→ Data from robot episodes
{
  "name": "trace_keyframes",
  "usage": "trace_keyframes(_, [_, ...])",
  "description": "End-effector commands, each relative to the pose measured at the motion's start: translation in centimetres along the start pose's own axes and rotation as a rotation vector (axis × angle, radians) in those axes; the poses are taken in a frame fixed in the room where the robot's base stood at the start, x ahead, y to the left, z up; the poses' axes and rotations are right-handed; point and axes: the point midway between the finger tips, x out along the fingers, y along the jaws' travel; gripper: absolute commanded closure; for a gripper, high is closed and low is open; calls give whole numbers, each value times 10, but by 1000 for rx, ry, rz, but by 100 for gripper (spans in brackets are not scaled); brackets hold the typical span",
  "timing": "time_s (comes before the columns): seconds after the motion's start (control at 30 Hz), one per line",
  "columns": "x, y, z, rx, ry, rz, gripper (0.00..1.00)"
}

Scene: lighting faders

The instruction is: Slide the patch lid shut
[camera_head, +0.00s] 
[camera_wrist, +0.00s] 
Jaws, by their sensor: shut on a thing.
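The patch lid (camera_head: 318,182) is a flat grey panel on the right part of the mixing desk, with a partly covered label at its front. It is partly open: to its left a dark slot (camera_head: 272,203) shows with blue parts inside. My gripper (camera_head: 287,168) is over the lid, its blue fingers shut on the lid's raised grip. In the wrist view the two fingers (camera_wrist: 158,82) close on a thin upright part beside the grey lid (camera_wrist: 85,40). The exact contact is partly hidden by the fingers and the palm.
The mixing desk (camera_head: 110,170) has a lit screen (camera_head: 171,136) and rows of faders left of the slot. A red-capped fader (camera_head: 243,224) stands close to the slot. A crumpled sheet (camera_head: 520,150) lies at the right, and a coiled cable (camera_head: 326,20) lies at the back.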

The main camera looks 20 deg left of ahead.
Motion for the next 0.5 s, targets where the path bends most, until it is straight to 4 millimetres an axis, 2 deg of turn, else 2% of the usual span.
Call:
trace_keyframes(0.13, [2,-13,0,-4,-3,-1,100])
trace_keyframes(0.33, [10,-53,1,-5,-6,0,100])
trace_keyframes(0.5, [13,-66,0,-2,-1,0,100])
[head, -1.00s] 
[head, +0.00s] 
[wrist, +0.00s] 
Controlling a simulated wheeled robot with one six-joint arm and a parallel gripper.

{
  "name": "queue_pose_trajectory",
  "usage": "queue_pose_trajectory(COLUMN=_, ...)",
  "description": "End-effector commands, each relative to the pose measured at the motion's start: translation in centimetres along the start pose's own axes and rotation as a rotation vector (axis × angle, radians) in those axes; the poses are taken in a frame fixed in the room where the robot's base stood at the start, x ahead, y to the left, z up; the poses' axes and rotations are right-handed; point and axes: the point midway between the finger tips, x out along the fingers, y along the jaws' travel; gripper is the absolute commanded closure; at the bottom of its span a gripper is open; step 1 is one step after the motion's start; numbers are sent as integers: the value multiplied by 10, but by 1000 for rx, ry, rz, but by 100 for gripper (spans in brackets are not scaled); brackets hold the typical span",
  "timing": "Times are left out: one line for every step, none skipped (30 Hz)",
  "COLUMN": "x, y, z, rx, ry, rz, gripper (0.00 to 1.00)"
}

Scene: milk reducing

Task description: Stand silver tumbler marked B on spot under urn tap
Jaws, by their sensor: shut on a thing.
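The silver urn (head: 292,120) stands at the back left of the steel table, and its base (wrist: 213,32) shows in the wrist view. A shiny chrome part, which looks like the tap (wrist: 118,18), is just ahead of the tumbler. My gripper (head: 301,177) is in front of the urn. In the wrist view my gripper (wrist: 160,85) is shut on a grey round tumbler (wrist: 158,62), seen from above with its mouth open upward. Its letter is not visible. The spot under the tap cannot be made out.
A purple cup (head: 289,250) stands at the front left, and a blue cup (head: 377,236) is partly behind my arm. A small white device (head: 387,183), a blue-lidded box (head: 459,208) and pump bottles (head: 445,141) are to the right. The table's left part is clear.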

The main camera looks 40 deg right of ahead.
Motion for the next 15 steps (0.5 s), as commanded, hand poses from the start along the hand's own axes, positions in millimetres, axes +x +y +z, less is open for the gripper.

→ Exercise
Up to and including the line with "[camera_wrist, +0.00s]", repeat the entries exactly, beginning at their first line.

→ Full response
{
  "name": "trace_keyframes",
  "usage": "trace_keyframes(_, [_, ...])",
  "description": "End-effector commands, each relative to the pose measured at the motion's start: translation in centimetres along the start pose's own axes and rotation as a rotation vector (axis × angle, radians) in those axes; the poses are taken in a frame fixed in the room where the robot's base stood at the start, x ahead, y to the left, z up; the poses' axes and rotations are right-handed; point and axes: the point midway between the finger tips, x out along the fingers, y along the jaws' travel; gripper: absolute commanded closure; for a gripper, high is closed and low is open; calls give whole numbers, each value times 10, but by 1000 for rx, ry, rz, but by 100 for gripper (spans in brackets are not scaled); brackets hold the typical span",
  "timing": "time_s (comes before the columns): seconds after the motion's start (control at 30 Hz), one per line",
  "columns": "x, y, z, rx, ry, rz, gripper (0.00..1.00)"
}

Scene: lighting faders

The instruction is: Slide the patch lid shut
[camera_head, +0.00s] 
[camera_wrist, +0.00s] 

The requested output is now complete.